§ **Instructions to follow**:
Go through the material below and copy each line where the word "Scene" appears.

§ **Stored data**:
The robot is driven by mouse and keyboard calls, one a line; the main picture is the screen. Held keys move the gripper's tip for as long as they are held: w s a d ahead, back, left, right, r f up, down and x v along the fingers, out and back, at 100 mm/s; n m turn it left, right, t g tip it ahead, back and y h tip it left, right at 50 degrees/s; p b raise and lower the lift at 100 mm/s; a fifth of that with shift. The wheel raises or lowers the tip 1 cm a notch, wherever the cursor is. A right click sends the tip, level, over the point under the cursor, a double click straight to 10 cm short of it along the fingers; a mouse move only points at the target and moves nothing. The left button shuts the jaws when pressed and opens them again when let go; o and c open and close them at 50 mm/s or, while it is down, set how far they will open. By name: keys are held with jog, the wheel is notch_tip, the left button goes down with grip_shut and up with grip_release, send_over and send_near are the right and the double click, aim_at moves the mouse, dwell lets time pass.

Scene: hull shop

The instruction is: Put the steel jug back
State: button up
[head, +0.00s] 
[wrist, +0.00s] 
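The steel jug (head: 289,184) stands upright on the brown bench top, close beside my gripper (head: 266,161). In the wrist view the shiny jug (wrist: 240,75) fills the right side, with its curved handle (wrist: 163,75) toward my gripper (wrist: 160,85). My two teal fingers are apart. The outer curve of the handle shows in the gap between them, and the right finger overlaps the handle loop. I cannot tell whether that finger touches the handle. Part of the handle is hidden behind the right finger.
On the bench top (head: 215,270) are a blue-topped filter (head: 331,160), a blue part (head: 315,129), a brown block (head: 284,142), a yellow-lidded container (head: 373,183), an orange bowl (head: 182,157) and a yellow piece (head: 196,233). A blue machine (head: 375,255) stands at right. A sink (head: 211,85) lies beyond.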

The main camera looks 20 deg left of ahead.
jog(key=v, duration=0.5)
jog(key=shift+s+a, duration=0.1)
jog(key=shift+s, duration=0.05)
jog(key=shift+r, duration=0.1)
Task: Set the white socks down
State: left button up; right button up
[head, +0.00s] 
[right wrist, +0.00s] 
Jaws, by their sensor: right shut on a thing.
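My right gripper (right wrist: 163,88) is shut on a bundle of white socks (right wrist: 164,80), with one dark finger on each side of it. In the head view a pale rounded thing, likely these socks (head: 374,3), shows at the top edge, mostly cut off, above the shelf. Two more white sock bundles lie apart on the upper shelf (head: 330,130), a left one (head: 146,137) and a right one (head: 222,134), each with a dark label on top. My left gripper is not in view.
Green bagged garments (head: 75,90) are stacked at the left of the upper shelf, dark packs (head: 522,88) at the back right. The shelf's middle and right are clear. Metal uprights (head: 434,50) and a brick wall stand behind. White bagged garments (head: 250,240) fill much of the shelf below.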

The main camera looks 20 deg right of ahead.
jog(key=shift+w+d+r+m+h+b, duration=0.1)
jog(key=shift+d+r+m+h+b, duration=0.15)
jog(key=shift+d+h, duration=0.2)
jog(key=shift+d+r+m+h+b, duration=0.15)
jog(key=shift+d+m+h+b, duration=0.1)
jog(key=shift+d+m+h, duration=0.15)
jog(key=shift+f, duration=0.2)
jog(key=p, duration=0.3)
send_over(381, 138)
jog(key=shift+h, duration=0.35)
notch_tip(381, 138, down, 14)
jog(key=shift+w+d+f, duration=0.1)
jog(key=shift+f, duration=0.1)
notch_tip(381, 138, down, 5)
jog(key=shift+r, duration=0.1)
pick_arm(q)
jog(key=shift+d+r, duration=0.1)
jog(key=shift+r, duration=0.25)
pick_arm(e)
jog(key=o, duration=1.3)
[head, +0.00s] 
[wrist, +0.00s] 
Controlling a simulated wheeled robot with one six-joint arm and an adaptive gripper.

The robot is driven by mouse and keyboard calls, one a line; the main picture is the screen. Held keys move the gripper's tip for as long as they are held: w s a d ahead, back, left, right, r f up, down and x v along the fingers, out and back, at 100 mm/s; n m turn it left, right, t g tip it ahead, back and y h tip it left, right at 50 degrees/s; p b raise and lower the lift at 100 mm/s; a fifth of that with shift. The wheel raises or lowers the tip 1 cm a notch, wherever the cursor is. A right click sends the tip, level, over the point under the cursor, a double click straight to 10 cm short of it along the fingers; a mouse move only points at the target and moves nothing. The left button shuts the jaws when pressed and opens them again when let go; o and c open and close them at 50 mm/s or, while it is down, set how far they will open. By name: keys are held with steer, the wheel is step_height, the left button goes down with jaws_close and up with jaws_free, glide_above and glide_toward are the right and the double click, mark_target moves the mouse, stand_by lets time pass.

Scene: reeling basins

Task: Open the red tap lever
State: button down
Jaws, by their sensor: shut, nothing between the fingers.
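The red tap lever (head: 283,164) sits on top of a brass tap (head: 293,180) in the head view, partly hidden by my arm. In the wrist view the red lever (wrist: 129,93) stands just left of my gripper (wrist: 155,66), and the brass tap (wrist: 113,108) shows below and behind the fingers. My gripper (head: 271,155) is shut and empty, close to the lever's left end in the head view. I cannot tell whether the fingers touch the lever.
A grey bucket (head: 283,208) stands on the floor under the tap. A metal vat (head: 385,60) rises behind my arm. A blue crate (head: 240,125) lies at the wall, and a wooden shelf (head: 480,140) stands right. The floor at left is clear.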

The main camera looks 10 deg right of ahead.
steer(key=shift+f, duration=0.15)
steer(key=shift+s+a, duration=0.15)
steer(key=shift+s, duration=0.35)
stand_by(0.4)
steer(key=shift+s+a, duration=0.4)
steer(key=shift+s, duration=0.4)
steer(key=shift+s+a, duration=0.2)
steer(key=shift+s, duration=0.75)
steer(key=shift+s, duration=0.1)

§ **Response to this task**:
Scene: hull shop
Scene: reeling basins

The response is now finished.